No es bueno que se reúnan demasiado pronto; si son demasiado jóvenes no tienen todavía nada que decir. Tampoco es bueno que se reúnan demasiado tarde. Una vez que han dicho lo que tenían en común deben separarse. Sin lo cual el grupo humano se transforma en una «revista» en el sentido literario de la palabra, donde no se hace más que repetir lo que ya se dijo otras veces, donde la gente no se vuelve a encontrar por amarse y amar juntos alguna cosa, sino simplemente para escribir, único parecido superficial que entre ellos persiste.
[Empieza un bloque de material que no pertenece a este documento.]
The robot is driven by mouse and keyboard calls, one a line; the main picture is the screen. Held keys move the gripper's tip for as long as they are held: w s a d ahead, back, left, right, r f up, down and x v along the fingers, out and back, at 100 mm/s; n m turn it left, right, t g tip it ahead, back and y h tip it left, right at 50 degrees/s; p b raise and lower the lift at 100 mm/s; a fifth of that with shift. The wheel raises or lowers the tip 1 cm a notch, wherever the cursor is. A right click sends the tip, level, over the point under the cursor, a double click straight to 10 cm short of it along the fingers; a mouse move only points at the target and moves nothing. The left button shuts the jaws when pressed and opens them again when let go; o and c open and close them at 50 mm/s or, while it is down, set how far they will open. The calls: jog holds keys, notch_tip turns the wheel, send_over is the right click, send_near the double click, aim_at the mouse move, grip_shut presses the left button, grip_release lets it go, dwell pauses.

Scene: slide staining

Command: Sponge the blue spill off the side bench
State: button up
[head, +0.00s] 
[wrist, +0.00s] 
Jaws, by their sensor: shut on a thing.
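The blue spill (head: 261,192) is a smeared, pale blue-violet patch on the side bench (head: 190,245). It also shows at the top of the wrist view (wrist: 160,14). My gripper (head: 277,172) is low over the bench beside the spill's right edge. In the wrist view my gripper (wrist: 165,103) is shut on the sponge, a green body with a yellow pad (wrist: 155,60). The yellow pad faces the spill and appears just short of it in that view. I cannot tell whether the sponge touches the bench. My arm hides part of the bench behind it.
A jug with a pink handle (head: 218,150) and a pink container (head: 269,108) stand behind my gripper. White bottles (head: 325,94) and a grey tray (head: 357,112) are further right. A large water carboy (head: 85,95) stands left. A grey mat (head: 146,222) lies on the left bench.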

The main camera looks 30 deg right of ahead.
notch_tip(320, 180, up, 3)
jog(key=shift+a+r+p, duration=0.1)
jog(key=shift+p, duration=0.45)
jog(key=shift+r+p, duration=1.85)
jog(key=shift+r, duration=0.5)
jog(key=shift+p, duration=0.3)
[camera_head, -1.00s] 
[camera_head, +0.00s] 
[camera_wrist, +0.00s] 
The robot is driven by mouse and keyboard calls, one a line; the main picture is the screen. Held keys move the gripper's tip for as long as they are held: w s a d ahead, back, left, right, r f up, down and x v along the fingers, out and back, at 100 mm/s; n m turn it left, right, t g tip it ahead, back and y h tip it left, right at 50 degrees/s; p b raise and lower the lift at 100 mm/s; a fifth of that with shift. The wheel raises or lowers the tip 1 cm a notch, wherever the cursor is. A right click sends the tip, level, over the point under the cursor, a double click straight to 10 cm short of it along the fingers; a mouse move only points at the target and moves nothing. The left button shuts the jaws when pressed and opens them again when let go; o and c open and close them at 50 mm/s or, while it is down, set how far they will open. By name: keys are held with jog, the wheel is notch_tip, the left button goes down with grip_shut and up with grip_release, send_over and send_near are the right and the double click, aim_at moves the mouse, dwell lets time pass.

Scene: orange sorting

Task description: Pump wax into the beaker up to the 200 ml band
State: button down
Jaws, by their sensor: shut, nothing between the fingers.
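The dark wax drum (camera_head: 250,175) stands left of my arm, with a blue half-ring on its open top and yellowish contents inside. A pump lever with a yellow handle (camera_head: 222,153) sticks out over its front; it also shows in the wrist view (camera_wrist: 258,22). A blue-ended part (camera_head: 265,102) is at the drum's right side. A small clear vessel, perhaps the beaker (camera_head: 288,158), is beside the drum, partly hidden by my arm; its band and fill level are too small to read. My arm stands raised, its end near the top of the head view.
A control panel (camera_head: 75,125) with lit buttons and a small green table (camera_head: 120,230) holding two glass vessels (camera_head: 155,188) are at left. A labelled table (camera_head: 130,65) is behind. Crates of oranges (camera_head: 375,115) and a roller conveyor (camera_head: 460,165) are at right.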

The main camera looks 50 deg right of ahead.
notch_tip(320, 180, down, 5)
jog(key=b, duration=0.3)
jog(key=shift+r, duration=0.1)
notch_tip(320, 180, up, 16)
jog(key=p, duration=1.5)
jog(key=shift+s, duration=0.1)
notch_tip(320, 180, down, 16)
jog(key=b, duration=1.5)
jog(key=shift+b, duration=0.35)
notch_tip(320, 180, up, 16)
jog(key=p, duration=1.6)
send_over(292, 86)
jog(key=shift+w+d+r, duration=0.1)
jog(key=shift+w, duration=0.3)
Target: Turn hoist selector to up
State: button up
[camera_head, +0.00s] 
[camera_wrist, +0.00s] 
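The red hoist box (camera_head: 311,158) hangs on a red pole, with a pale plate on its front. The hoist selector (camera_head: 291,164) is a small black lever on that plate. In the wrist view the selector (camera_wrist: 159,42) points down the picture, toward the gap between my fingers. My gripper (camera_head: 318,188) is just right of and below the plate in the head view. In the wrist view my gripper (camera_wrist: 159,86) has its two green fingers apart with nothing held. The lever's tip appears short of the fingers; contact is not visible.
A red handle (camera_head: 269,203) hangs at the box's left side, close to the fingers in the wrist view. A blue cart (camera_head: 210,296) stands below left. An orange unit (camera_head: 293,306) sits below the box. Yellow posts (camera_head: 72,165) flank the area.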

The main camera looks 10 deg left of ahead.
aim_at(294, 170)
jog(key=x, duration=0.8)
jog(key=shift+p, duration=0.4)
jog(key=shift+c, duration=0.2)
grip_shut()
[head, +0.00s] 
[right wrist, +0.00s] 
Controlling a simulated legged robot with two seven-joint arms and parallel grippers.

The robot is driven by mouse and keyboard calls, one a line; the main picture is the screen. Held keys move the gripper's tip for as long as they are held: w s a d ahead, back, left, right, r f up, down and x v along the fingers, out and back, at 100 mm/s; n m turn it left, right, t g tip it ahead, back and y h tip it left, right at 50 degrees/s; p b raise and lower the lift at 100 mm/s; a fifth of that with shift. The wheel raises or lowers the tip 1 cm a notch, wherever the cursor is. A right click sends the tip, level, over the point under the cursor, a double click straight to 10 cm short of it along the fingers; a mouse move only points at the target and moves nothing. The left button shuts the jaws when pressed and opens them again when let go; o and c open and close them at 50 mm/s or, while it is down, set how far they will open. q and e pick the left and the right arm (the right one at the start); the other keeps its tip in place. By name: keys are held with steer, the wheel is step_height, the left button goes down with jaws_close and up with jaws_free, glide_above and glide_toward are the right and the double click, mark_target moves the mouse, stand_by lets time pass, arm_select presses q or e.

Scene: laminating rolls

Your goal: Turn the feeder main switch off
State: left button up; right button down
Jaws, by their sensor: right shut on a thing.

Al cabo de diez años, romped vuestras máquinas de escribir, quemad vuestros archivos, y cumplid cada uno por vuestro lado el trabajo comenzado en común. A la edad madura, los artistas no pueden ya vivir en común: cada fruto se separa, al caer del árbol, de los otros frutos. Un nuevo equipo se formará bajo un nuevo nombre y os reemplazará. Y si, por casualidad, algunos de vosotros son otra cosa que pensadores o artistas, si son hombres   —55→   de acción exterior, hombres de mano, hombres de negocios o políticos, entonces éstos irán a unirse a otros grupos para los cuales existen también estaciones, pero más prolongadas.



Yo no conozco América. Yo no he viajado nunca. No he tocado nunca en América, ni en Asia. Apenas en África. No conozco el trópico. No conozco sino el desierto que está entre la zona templada y la zona tropical. ¿Tenéis desiertos así en vuestro Sur?

Me represento el largo y la variedad de vuestro Sur, como si se extendiera desde la costa Azul hasta el Congo. Pero está vuelto hacia otras estrellas.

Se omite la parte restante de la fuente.